1777-11-26, de Voltaire [François Marie Arouet] à Henri Lambert d'Herbigny, marquis de Thibouville.

Je dois autant de reconnaissance que d'estime au vrai Baron, plus connaisseur que Baron.
Nous sommes encor bien loin de livrer Irêne aux bêtes féroces du parterre de Paris. Mais j'ai eu le temps de remédier aux très-grands déffauts que vous aviez trouvés au second acte, quand on vient annoncer au prince Aléxis Comnène en présence d'Irêne qu'il est mandé par l'Empereur. C'est assurément un coup de théâtre qui méritait qu'Aléxis en parlât avec plus d'étendue. Je n'ai pas manqué d'envoier cette addition à l'ange exterminateur, redevenu l'ange sauveur.

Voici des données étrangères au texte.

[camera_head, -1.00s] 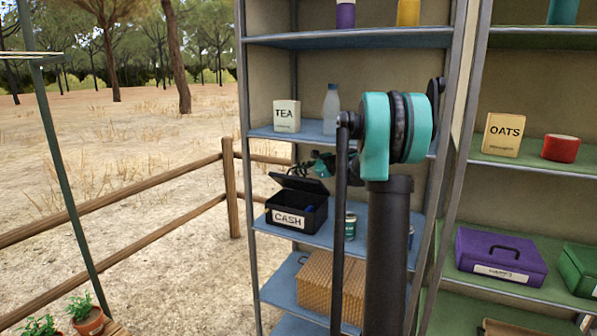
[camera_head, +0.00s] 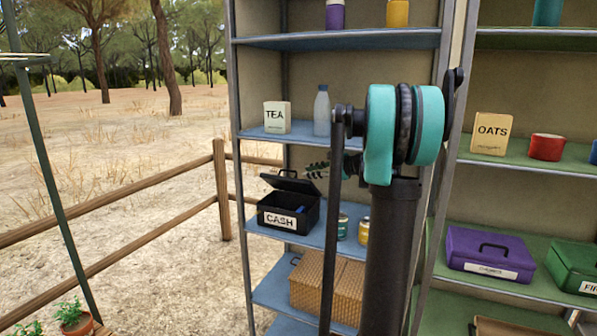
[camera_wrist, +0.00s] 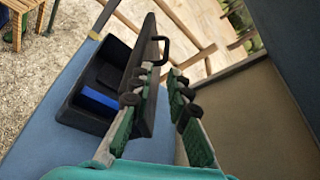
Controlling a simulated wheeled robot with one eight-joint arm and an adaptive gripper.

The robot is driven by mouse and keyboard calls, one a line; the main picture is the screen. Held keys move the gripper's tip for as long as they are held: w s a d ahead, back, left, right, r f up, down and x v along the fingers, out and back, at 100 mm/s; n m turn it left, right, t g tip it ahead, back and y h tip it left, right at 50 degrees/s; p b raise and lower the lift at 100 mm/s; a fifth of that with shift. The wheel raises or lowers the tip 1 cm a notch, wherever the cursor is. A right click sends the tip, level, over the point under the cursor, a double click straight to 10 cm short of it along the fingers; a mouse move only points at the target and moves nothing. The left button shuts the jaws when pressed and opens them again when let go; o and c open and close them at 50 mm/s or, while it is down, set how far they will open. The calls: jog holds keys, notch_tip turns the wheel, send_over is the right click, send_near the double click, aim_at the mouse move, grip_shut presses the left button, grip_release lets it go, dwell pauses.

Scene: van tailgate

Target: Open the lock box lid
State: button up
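The black lock box labelled CASH (camera_head: 280,222) sits on a blue shelf with its lid (camera_head: 291,183) raised and tilted back. In the wrist view the open box (camera_wrist: 82,118) shows a blue item (camera_wrist: 98,97) inside, and the raised lid (camera_wrist: 146,85) has a black handle (camera_wrist: 166,47). My gripper (camera_head: 314,170) is just right of the lid, partly hidden behind my arm. In the wrist view my gripper (camera_wrist: 163,78) has its fingers apart with nothing clearly held. The left finger overlaps the lid in the picture; I cannot tell whether it touches.
The tea box (camera_head: 277,117) and a bottle (camera_head: 322,110) stand on the shelf above. Small cans (camera_head: 342,227) stand right of the box, and a woven basket (camera_head: 318,284) is below. A purple box (camera_head: 490,254) and green box (camera_head: 575,266) sit on the right rack.

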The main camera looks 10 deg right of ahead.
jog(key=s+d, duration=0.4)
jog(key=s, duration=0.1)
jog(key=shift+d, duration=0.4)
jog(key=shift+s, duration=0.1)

Permettez moi de résister obstinément aux autres critiques qui sont trop contraires à l'esprit dans lequel j'ai fait Irène. J'avais tenté d'abord de rendre son mari tout à fait odieux, afin de la justifier. Je m'aperçus bien vîte qu'alors elle devenait ridicule de s'obstiner à être fidèle, et de se tuer très sottement pour ne pas manquer à la mémoire d'un méchant homme. J'ai vu évidemment qu'il faut avoir quelques reproches à se faire pour qu'on soit bien reçue à se tuer entre son père et son amant.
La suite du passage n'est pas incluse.